PEPOHONAN besar dengan hamparan tanaman liar di Jl Mawar yang dibelah rel kereta, kini jadi jalan bukaan menembus ke lintasan Jl Pramuka. Tepat ke depan pertokoan “IBC”. Jalan kecil itu pula yang melintasi bangunan SDN Mawar 1-2 Garut. Tak jauh dari Kantor Kelurahan Pakuwon. Tigapuluh satu tahun sudah, gemuruh KA “Si Gombar” dan lengkingan hatongnya sirna, dari romantika wajah kehidupan perkotaan Garut. Kenyataan itu cerminan petaka perkeretaapian, yang tak mampu bernapas lagi.

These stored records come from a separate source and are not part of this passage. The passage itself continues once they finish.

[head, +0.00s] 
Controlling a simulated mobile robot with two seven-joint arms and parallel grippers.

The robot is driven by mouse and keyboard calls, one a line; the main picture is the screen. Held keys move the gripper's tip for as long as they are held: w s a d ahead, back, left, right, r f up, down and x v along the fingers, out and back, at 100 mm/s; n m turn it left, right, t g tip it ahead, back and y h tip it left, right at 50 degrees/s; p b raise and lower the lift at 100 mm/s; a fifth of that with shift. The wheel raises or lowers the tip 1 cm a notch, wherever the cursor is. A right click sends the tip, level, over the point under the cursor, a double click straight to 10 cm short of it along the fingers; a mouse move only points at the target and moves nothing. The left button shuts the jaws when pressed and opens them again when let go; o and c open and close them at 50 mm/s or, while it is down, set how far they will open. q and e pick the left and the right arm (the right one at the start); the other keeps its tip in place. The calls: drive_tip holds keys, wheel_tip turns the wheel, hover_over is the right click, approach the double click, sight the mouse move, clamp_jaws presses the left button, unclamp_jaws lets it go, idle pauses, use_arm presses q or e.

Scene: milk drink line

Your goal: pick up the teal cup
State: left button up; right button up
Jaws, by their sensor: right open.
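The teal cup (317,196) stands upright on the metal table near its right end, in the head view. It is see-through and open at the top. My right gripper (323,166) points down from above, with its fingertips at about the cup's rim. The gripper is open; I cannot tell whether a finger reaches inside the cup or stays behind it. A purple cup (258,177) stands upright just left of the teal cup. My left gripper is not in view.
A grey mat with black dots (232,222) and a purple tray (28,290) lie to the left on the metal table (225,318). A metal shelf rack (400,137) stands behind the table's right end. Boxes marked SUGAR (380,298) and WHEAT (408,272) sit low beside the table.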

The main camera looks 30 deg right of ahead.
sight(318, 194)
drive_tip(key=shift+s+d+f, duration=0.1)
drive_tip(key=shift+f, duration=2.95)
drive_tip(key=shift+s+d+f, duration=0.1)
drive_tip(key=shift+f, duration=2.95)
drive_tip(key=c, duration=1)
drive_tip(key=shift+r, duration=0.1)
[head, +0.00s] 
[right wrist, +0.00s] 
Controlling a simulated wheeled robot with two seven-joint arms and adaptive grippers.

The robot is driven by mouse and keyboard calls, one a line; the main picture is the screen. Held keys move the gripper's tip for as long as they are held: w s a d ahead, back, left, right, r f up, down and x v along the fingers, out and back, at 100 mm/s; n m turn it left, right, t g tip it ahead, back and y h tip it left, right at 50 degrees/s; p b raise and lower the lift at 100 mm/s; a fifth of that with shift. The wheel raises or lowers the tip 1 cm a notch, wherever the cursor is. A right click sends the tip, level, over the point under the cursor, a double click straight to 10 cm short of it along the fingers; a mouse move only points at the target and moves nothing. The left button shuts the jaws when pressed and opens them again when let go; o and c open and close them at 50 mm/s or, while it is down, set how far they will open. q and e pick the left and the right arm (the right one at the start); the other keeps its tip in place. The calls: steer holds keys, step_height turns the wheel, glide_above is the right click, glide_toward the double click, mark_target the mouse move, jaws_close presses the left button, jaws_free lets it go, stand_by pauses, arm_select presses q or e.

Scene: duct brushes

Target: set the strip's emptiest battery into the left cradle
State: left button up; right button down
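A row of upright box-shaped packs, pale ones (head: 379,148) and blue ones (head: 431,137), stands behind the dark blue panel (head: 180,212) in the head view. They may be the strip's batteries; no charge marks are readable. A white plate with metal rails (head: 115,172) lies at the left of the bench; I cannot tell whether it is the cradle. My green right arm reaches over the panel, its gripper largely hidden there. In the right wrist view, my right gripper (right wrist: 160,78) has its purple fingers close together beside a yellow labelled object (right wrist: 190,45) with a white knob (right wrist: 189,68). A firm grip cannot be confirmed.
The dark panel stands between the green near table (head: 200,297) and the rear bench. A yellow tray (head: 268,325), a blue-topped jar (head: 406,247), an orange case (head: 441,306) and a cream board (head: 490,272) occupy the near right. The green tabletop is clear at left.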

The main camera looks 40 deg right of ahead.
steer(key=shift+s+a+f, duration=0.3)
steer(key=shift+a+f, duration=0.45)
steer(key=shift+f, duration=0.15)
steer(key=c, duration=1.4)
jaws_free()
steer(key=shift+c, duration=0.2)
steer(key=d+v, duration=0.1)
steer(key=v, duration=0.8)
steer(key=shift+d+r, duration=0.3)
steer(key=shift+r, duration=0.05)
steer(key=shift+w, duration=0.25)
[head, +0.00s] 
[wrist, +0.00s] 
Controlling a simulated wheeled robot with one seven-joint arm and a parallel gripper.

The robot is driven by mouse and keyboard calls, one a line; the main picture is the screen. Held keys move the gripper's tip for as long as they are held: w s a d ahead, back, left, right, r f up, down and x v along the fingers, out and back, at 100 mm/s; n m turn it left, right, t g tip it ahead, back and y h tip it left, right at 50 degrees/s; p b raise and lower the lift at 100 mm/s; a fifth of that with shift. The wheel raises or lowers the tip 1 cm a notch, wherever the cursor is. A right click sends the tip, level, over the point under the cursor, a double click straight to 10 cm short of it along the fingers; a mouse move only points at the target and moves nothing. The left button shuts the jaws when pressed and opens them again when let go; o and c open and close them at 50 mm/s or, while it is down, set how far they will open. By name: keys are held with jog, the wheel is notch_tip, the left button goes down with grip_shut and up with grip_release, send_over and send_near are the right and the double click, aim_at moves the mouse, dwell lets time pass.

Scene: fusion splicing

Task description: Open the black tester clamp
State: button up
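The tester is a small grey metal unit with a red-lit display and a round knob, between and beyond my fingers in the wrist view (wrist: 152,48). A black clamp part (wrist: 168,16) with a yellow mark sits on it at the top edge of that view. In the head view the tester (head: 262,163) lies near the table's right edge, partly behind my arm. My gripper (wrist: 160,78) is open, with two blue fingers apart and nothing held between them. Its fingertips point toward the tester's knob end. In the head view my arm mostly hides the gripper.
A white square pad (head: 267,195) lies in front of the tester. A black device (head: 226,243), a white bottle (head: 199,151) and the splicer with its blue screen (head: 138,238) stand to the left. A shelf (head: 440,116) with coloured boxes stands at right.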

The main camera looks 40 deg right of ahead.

Sarana transportasi warisan zaman yang amat menyatu dengan kehidupan warga Garut itu terkabar larut ke dalam kubangan kerugian. Terbukti, luapan penumpang “Si Gombar”, bukan jaminan dari pesatnya pendapatan jasa KA di daerah ini. Sungguhpun begitu, tragedi layanan jasa kereta api di Garut tak pernah mengubur kedalaman kenangan. Masa-masa kejayaan KA Garut – Cibatu, dan Garut – Cikajang, senantiasa hidup dalam serpihan nostalgia para pelaku sejarah masa lampau.

Setiap pagi, pemandangan rutin tergelar, saat bunyi peluit menerpa hilir-mudik manusia di stasiun. Semua serempak menoleh ke arah timur. Nun jauh di batas pandang, kepulan asap hitam lok KA melatari Sasak Gantung, yang menggantung di atas rel lintasan kereta api di Jln Ciwalen. Sebatas kasat mata masih bebas pandang. Di sepanjang rel itu, tidak ada penghalang. Ketika kereta harus menanti sinyal dibuka, gumpalan asap hitam dari cerobong lok makin membumbung.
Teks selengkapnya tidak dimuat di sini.